Now contrast with the ad campaign by another American-origin fast-food multinational, McDonalds. For those who don’t know, between August and November of last year McDonald’s Japan had that White gaijin stereotype “Mr James” speaking katakana and portraying NJ as touristy outsiders who never fit in. More on what I found wrong with that ad campaign here.

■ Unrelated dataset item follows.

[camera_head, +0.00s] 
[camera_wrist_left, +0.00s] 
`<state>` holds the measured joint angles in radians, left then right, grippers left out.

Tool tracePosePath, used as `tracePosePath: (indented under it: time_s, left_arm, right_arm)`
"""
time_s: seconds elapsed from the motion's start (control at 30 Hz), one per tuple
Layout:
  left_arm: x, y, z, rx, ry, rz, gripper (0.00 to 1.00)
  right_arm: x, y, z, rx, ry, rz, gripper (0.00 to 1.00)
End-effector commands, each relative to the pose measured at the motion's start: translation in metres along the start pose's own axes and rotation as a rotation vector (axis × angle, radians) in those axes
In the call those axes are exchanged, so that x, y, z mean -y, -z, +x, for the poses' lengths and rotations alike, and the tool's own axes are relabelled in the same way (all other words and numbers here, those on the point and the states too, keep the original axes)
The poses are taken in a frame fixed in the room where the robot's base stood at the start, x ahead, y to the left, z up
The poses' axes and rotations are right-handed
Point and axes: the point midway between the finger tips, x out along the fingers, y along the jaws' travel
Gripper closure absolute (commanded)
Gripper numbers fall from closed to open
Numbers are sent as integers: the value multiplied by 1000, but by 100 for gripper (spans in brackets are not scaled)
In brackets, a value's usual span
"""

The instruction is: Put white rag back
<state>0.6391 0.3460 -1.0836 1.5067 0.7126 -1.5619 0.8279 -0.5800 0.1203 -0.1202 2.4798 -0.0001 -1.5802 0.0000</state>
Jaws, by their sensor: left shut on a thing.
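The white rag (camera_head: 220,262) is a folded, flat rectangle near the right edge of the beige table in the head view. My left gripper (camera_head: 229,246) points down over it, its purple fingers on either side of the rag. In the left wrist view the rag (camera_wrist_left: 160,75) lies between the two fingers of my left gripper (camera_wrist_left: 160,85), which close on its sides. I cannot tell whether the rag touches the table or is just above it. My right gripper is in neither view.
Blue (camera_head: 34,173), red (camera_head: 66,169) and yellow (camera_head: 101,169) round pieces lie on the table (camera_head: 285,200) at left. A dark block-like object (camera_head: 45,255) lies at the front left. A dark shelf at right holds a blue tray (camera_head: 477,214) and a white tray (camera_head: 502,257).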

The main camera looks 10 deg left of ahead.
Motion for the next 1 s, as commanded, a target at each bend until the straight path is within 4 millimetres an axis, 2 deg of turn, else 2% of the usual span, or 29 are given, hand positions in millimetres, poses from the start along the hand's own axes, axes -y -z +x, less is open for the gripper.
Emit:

Yet the “Mr James” ad campaign never got pulled — and the debate we offered with McDonalds Japan was rebuffed (they refused to answer in Japanese for the Japanese media). In fact, the reaction of some Asians in the US was, “Karma’s a bitch“, as in White people in Japan deserve this sort of treatment because of all the bad treatment they’ve foisted on Asians overseas in the past. Still others argue that we can’t expect Japan to understand the history of other countries, or how they feel about certain sentiments found overseas, and one shouldn’t foist their cultural values onto other cultures (this argument usually pops up when one sees minstrel blackface shows etc in Japan). This argument was also made in comments to this blog as well.
But KFC pulls the ad, in contrast to “Mr James”, where people rushed to defend it in the name of cultural relativism. Why the difference?
I’m not saying I have the answer to this question. So I bring it up for discussion here on Debito.org. What do readers think?